The Executive Chairman of Nigeria’s Economic and Financial Crimes Commission (EFCC), Ibrahim Magu has urged 10 personnel of the Liberia Anti-Corruption Agency (LACC) to combine the fear of God and patriotism to fight corruption in Liberia.
The EFCC head gave the advice to the LACC personnel during the closing ceremony of a two-week capacity building program held for them, a release from the Liberian Embassy in Abuja says.
According to the release, the training program was held at the EFCC Training Center in Karu, outside Abuja, from November 12-22, 2019.
The training’s objective was to enhance the investigative capacity of the LACC staff and provide a platform for the observation of judicial proceedings related to anti-corruption cases, the release adds.
Chairman Magu, who spoke through Dr. Aminu Gusau, the EFCC Director for Organizational Support, said, “You will have to be prepared and see how best you can fight corruption. You will have to use the fear of God and combine it with patriotism to defeat the monster of corruption.”
He cautioned the Liberian trainees that by not taking their training serious would mean a betrayal of the trust: “betrayal of trust in the sense that you’re not being patriotic as Liberians and by extension you’re not even being patriotic to the continent of Africa.”
For his part, Ambassador Al-Hassan Conteh, on behalf of President George M. Weah, congratulated President Muhammadu Buhari for granting the Liberian Leader’s request for a bilateral partnership program between the LACC and EFCC in capacity development, technical assistance and information exchange.
The Liberian Ambassador said the Government of President Weah believes that that corruption constitutes a major impediment to national development: “It erodes faith in government because of mismanagement and misapplication of public resources. It weakens accountability, transparency and justice. Corruption shortchanges and undermines key decision and policy-making processes. It stifles private investments which create jobs and assure support from donors”, he noted.

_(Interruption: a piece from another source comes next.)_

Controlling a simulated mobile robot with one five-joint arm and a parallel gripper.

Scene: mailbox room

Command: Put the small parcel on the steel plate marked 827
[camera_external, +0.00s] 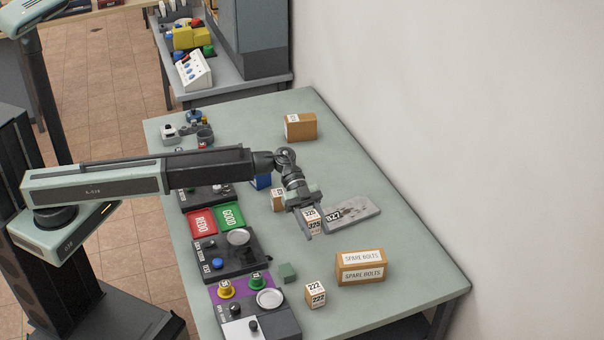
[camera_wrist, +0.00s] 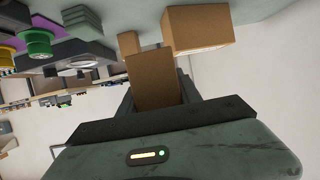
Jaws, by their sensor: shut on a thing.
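My gripper (camera_external: 311,217) is shut on a small brown parcel (camera_external: 314,222) with a white label that seems to read 325. The held parcel also shows in the wrist view (camera_wrist: 155,80), between the two dark fingers. The grey steel plate (camera_external: 358,208) marked 827 lies flat on the table just right of the parcel in the external view. The parcel appears beside the plate's marked left end; its height above the table is hard to tell. Another small parcel (camera_external: 277,199) is left of my gripper, partly hidden. A parcel marked 222 (camera_external: 316,294) stands nearer the front.
A SPARE BOLTS box (camera_external: 360,267) stands in front of the plate and shows in the wrist view (camera_wrist: 197,28). A brown box (camera_external: 300,127) stands farther back. Red and green trays (camera_external: 215,219), button panels (camera_external: 230,255) and a green block (camera_external: 288,272) line the left side.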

Ambassador Conteh also thanked Chairman Magu for collaborating with his counterpart, Commissioner Charles Gibson, the then Acting Chairman of LACC, for “”acting expeditiously in concretizing this capacity building program”, which he said is central to Liberia’s current development plan, the Pro-poor Agenda for Development and Prosperity (PAPD).
Also making remarks, the Commandant of the EFCC Training Academy, Professor Ladi Hamalai, urged the LACC personnel to go back home and engage the civil society organizations to ensure prevention which is a very important component of curbing corruption.
Isaac Davies, head of the LACC trainees, expressed gratitude to the Government and people of Nigeria for affording them the opportunity to build their investigative capacity: “These lessons have been insightful, challenging, and reaffirming. They have energized us to renew our commitment to ensure better stewardship of our nation’s resources. We look forward to replicating the things we have learned and observed here, sharing these skills with our colleagues and applying them to our daily work.”
The LACC trainees included Abraham B. Sheriff, Deputy for Intelligence/Enforcement Division, Isaac Davies, Internal Auditor, Attorney Margaret Nigba, Legal Officer and Rebecca Kiawoin, Procurement Officer.
Others were Patricia Barnaby, Assistant Asset Declaration Officer, Bernice W. Karlar, Asset Management Assistant, Vivian Blamah and investigators Emmauel Tarlue, Sonja Gibson and Rahoff Solomon, the release concludes.